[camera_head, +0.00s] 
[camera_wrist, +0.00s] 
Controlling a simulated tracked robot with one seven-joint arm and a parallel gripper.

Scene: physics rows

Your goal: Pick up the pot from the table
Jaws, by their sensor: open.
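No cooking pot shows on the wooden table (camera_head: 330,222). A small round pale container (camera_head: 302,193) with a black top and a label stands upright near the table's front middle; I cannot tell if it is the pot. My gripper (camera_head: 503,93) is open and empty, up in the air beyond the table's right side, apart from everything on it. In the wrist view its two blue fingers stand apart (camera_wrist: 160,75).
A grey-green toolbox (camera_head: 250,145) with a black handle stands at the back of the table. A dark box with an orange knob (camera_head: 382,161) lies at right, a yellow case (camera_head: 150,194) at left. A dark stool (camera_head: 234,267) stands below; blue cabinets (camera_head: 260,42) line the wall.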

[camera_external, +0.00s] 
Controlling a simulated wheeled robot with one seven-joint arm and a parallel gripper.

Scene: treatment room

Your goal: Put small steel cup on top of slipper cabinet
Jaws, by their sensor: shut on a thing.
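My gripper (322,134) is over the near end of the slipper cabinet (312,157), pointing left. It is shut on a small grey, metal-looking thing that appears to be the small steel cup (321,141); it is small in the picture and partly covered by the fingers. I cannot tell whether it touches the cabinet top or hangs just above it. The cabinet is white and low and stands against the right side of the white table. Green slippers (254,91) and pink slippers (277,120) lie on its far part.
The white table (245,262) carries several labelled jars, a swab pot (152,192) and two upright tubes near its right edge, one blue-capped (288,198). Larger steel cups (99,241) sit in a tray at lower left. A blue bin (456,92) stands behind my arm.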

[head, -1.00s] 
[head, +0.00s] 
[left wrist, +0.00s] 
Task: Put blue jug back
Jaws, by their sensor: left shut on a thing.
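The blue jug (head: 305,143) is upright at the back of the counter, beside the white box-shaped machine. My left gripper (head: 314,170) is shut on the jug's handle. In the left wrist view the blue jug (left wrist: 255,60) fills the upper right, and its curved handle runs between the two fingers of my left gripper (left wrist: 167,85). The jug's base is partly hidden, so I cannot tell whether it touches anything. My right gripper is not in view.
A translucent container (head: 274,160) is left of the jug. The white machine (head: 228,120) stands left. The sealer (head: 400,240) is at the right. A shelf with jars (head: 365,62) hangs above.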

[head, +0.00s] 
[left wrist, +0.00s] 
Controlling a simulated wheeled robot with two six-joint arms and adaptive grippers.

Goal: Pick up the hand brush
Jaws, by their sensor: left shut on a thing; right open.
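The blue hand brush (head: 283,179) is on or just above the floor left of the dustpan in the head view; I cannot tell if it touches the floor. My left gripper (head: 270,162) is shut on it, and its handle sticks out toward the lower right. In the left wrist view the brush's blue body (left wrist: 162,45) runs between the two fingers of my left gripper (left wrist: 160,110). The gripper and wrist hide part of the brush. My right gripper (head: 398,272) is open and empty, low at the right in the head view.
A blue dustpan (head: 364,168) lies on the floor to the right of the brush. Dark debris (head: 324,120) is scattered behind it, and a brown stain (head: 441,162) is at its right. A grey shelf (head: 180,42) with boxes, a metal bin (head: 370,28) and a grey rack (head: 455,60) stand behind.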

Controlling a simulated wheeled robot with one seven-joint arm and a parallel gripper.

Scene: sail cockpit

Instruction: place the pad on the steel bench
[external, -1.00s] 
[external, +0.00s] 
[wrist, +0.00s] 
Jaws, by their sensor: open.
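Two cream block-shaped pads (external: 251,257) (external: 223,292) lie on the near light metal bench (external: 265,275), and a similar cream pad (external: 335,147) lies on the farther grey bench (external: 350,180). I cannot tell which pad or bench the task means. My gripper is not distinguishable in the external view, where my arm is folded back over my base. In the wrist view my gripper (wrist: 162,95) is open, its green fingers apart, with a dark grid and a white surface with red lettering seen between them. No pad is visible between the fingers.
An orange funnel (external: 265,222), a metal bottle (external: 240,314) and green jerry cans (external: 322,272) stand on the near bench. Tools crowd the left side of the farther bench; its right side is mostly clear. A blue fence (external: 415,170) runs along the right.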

______________________________

Give a word-for-word copy of the records.

[camera_head, +0.00s] 
[camera_wrist, +0.00s] 
Controlling a simulated tracked robot with one seven-joint arm and a parallel gripper.

Scene: physics rows

Your goal: Pick up the pot from the table
Jaws, by their sensor: open.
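No cooking pot shows on the wooden table (camera_head: 330,222). A small round pale container (camera_head: 302,193) with a black top and a label stands upright near the table's front middle; I cannot tell if it is the pot. My gripper (camera_head: 503,93) is open and empty, up in the air beyond the table's right side, apart from everything on it. In the wrist view its two blue fingers stand apart (camera_wrist: 160,75).
A grey-green toolbox (camera_head: 250,145) with a black handle stands at the back of the table. A dark box with an orange knob (camera_head: 382,161) lies at right, a yellow case (camera_head: 150,194) at left. A dark stool (camera_head: 234,267) stands below; blue cabinets (camera_head: 260,42) line the wall.

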[camera_external, +0.00s] 
Controlling a simulated wheeled robot with one seven-joint arm and a parallel gripper.

Scene: treatment room

Your goal: Put small steel cup on top of slipper cabinet
Jaws, by their sensor: shut on a thing.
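My gripper (322,134) is over the near end of the slipper cabinet (312,157), pointing left. It is shut on a small grey, metal-looking thing that appears to be the small steel cup (321,141); it is small in the picture and partly covered by the fingers. I cannot tell whether it touches the cabinet top or hangs just above it. The cabinet is white and low and stands against the right side of the white table. Green slippers (254,91) and pink slippers (277,120) lie on its far part.
The white table (245,262) carries several labelled jars, a swab pot (152,192) and two upright tubes near its right edge, one blue-capped (288,198). Larger steel cups (99,241) sit in a tray at lower left. A blue bin (456,92) stands behind my arm.

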[head, -1.00s] 
[head, +0.00s] 
[left wrist, +0.00s] 
Task: Put blue jug back
Jaws, by their sensor: left shut on a thing.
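The blue jug (head: 305,143) is upright at the back of the counter, beside the white box-shaped machine. My left gripper (head: 314,170) is shut on the jug's handle. In the left wrist view the blue jug (left wrist: 255,60) fills the upper right, and its curved handle runs between the two fingers of my left gripper (left wrist: 167,85). The jug's base is partly hidden, so I cannot tell whether it touches anything. My right gripper is not in view.
A translucent container (head: 274,160) is left of the jug. The white machine (head: 228,120) stands left. The sealer (head: 400,240) is at the right. A shelf with jars (head: 365,62) hangs above.

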[head, +0.00s] 
[left wrist, +0.00s] 
Controlling a simulated wheeled robot with two six-joint arms and adaptive grippers.

Goal: Pick up the hand brush
Jaws, by their sensor: left shut on a thing; right open.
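The blue hand brush (head: 283,179) is on or just above the floor left of the dustpan in the head view; I cannot tell if it touches the floor. My left gripper (head: 270,162) is shut on it, and its handle sticks out toward the lower right. In the left wrist view the brush's blue body (left wrist: 162,45) runs between the two fingers of my left gripper (left wrist: 160,110). The gripper and wrist hide part of the brush. My right gripper (head: 398,272) is open and empty, low at the right in the head view.
A blue dustpan (head: 364,168) lies on the floor to the right of the brush. Dark debris (head: 324,120) is scattered behind it, and a brown stain (head: 441,162) is at its right. A grey shelf (head: 180,42) with boxes, a metal bin (head: 370,28) and a grey rack (head: 455,60) stand behind.

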Controlling a simulated wheeled robot with one seven-joint arm and a parallel gripper.

Scene: sail cockpit

Instruction: place the pad on the steel bench
[external, -1.00s] 
[external, +0.00s] 
[wrist, +0.00s] 
Jaws, by their sensor: open.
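Two cream block-shaped pads (external: 251,257) (external: 223,292) lie on the near light metal bench (external: 265,275), and a similar cream pad (external: 335,147) lies on the farther grey bench (external: 350,180). I cannot tell which pad or bench the task means. My gripper is not distinguishable in the external view, where my arm is folded back over my base. In the wrist view my gripper (wrist: 162,95) is open, its green fingers apart, with a dark grid and a white surface with red lettering seen between them. No pad is visible between the fingers.
An orange funnel (external: 265,222), a metal bottle (external: 240,314) and green jerry cans (external: 322,272) stand on the near bench. Tools crowd the left side of the farther bench; its right side is mostly clear. A blue fence (external: 415,170) runs along the right.

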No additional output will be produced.